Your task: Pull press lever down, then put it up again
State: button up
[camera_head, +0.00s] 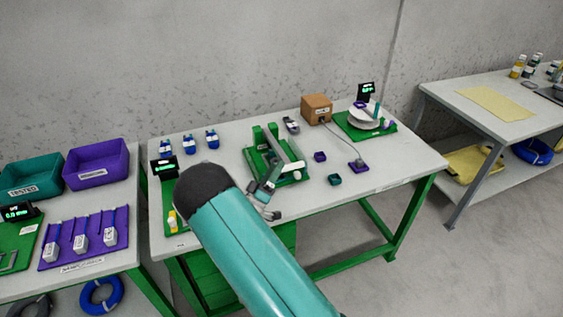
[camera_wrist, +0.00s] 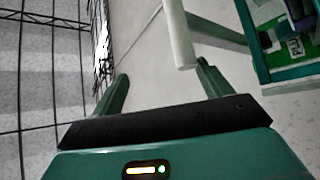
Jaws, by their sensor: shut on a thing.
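The green press (camera_head: 262,152) stands on a green base plate in the middle of the centre table. Its pale lever (camera_head: 289,166) slants down toward the front. In the wrist view the lever (camera_wrist: 178,35) is a pale round bar whose end lies between my fingertips, close beside the right one. In the head view my gripper (camera_head: 274,177) is at the front of the press, and my arm hides part of the table edge.
A brown box (camera_head: 316,108) and a green plate with a white dish (camera_head: 364,119) stand to the right. Small purple (camera_head: 319,157) and teal (camera_head: 334,180) blocks lie right of the press. Blue-and-white items (camera_head: 188,144) line the back left.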

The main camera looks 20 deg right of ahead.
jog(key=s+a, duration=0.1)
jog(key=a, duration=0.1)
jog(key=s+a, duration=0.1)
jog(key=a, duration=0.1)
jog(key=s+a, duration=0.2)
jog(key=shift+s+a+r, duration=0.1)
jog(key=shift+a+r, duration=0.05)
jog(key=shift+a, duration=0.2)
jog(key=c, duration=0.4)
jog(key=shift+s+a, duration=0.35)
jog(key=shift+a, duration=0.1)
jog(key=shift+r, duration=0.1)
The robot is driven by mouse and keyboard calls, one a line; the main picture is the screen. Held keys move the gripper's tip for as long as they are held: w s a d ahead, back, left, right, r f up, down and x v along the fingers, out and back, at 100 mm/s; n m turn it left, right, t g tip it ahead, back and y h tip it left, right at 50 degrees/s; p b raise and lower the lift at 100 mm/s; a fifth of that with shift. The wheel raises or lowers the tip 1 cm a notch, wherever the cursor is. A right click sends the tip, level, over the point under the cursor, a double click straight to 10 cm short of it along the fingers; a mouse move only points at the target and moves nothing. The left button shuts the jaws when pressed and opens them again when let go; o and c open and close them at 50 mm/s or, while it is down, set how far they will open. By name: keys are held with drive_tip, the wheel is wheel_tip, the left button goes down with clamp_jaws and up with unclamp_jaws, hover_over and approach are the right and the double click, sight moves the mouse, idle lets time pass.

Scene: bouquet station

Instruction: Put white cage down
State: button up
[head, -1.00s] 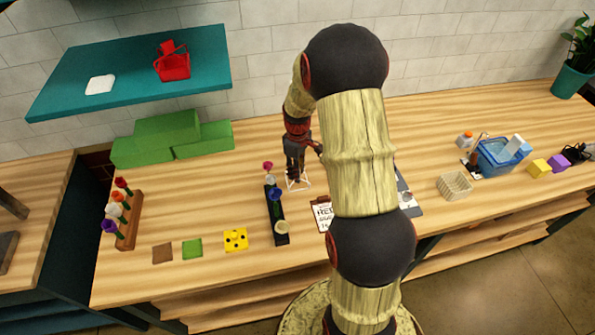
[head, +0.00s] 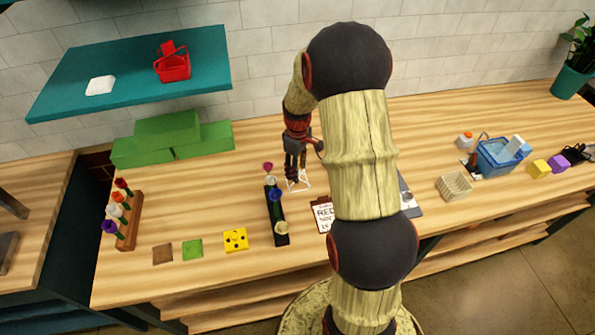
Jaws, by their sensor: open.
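The white cage (head: 304,186) is a small thin wire frame standing on the wooden table, just right of the dark flower rack. My gripper (head: 294,176) is directly above the cage, pointing down, with its dark fingers at the cage's top. The fingers look parted, but they are small in this view. I cannot tell whether they still touch the wire.
The dark rack (head: 280,236) with several flowers stands close left of the cage. A clipboard (head: 322,215) lies in front of it, partly behind my arm. Green blocks (head: 168,127) stand at the back left.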

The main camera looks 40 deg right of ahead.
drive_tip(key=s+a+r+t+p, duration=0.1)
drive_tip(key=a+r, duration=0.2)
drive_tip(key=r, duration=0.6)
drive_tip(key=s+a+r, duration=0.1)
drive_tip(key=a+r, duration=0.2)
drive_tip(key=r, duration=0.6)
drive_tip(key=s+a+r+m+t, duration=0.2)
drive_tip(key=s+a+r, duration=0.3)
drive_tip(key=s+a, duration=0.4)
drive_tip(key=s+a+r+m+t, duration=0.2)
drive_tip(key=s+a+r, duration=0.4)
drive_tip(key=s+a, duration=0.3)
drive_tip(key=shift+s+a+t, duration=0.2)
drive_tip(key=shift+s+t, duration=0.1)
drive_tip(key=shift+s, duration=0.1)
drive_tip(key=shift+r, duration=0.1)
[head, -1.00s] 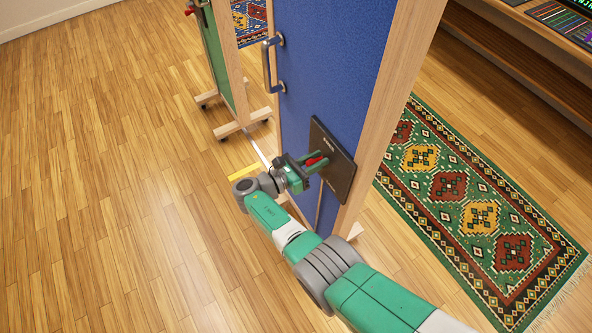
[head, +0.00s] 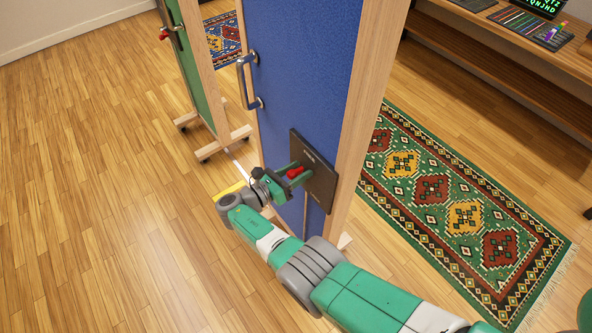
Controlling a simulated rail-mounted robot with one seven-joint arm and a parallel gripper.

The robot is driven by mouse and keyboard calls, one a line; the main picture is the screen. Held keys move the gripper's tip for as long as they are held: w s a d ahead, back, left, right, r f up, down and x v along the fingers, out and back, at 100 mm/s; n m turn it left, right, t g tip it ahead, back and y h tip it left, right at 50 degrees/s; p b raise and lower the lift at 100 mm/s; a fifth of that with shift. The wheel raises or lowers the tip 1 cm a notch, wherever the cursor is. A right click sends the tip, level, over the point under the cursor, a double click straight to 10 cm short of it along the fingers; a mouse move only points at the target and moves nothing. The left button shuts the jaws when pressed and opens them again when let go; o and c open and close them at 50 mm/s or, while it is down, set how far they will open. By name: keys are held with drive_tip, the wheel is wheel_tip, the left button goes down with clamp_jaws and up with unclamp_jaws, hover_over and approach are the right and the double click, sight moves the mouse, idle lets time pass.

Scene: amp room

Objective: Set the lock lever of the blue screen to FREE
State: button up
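The blue screen (head: 300,75) stands upright in a pale wooden frame in the head view. A dark plate (head: 319,184) with small, unreadable lettering is mounted low on its blue face. The red lock lever (head: 294,173) shows in front of this plate, towards its left side. My gripper (head: 296,172) is at the plate, with its green fingers on either side of the red lever. The fingers hide part of the lever, and I cannot tell whether they press on it. The FREE mark cannot be made out.
A green screen (head: 198,70) on a castered wooden foot stands behind to the left. A patterned green rug (head: 430,190) and a wooden desk (head: 500,60) are on the right. The floor at left is clear.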

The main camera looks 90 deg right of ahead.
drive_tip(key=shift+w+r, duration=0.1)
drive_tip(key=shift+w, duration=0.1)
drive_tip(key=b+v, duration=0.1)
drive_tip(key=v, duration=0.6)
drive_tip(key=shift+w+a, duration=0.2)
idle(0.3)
☆ ☆ ☆ ☆
§ **EXERCISE**: Without the pictures, restate all of the entries above verbatim.

§ **SOLUTION TO THIS PROBLEM**:
Your task: Pull press lever down, then put it up again
State: button up
[camera_head, +0.00s] 
[camera_wrist, +0.00s] 
Jaws, by their sensor: shut on a thing.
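The green press (camera_head: 262,152) stands on a green base plate in the middle of the centre table. Its pale lever (camera_head: 289,166) slants down toward the front. In the wrist view the lever (camera_wrist: 178,35) is a pale round bar whose end lies between my fingertips, close beside the right one. In the head view my gripper (camera_head: 274,177) is at the front of the press, and my arm hides part of the table edge.
A brown box (camera_head: 316,108) and a green plate with a white dish (camera_head: 364,119) stand to the right. Small purple (camera_head: 319,157) and teal (camera_head: 334,180) blocks lie right of the press. Blue-and-white items (camera_head: 188,144) line the back left.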

The main camera looks 20 deg right of ahead.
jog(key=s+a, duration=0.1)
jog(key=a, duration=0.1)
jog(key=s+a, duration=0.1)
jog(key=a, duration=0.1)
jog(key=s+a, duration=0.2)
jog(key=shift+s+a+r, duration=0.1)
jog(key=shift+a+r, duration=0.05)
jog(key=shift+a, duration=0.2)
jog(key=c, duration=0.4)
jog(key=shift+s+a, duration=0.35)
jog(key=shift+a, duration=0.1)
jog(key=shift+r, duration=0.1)
The robot is driven by mouse and keyboard calls, one a line; the main picture is the screen. Held keys move the gripper's tip for as long as they are held: w s a d ahead, back, left, right, r f up, down and x v along the fingers, out and back, at 100 mm/s; n m turn it left, right, t g tip it ahead, back and y h tip it left, right at 50 degrees/s; p b raise and lower the lift at 100 mm/s; a fifth of that with shift. The wheel raises or lowers the tip 1 cm a notch, wherever the cursor is. A right click sends the tip, level, over the point under the cursor, a double click straight to 10 cm short of it along the fingers; a mouse move only points at the target and moves nothing. The left button shuts the jaws when pressed and opens them again when let go; o and c open and close them at 50 mm/s or, while it is down, set how far they will open. By name: keys are held with drive_tip, the wheel is wheel_tip, the left button goes down with clamp_jaws and up with unclamp_jaws, hover_over and approach are the right and the double click, sight moves the mouse, idle lets time pass.

Scene: bouquet station

Instruction: Put white cage down
State: button up
[head, -1.00s] 
[head, +0.00s] 
Jaws, by their sensor: open.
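The white cage (head: 304,186) is a small thin wire frame standing on the wooden table, just right of the dark flower rack. My gripper (head: 294,176) is directly above the cage, pointing down, with its dark fingers at the cage's top. The fingers look parted, but they are small in this view. I cannot tell whether they still touch the wire.
The dark rack (head: 280,236) with several flowers stands close left of the cage. A clipboard (head: 322,215) lies in front of it, partly behind my arm. Green blocks (head: 168,127) stand at the back left.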

The main camera looks 40 deg right of ahead.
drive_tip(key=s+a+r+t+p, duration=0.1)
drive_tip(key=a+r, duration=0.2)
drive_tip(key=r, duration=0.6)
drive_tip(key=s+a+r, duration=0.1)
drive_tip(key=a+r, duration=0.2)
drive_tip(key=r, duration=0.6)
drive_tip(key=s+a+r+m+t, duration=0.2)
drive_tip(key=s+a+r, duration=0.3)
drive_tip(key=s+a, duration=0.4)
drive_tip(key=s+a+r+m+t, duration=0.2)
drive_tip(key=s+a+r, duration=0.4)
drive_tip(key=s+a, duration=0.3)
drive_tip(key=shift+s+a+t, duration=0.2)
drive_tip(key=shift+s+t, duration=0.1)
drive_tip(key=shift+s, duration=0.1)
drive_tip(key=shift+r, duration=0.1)
[head, -1.00s] 
[head, +0.00s] 
Controlling a simulated rail-mounted robot with one seven-joint arm and a parallel gripper.

The robot is driven by mouse and keyboard calls, one a line; the main picture is the screen. Held keys move the gripper's tip for as long as they are held: w s a d ahead, back, left, right, r f up, down and x v along the fingers, out and back, at 100 mm/s; n m turn it left, right, t g tip it ahead, back and y h tip it left, right at 50 degrees/s; p b raise and lower the lift at 100 mm/s; a fifth of that with shift. The wheel raises or lowers the tip 1 cm a notch, wherever the cursor is. A right click sends the tip, level, over the point under the cursor, a double click straight to 10 cm short of it along the fingers; a mouse move only points at the target and moves nothing. The left button shuts the jaws when pressed and opens them again when let go; o and c open and close them at 50 mm/s or, while it is down, set how far they will open. By name: keys are held with drive_tip, the wheel is wheel_tip, the left button goes down with clamp_jaws and up with unclamp_jaws, hover_over and approach are the right and the double click, sight moves the mouse, idle lets time pass.

Scene: amp room

Objective: Set the lock lever of the blue screen to FREE
State: button up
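The blue screen (head: 300,75) stands upright in a pale wooden frame in the head view. A dark plate (head: 319,184) with small, unreadable lettering is mounted low on its blue face. The red lock lever (head: 294,173) shows in front of this plate, towards its left side. My gripper (head: 296,172) is at the plate, with its green fingers on either side of the red lever. The fingers hide part of the lever, and I cannot tell whether they press on it. The FREE mark cannot be made out.
A green screen (head: 198,70) on a castered wooden foot stands behind to the left. A patterned green rug (head: 430,190) and a wooden desk (head: 500,60) are on the right. The floor at left is clear.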

The main camera looks 90 deg right of ahead.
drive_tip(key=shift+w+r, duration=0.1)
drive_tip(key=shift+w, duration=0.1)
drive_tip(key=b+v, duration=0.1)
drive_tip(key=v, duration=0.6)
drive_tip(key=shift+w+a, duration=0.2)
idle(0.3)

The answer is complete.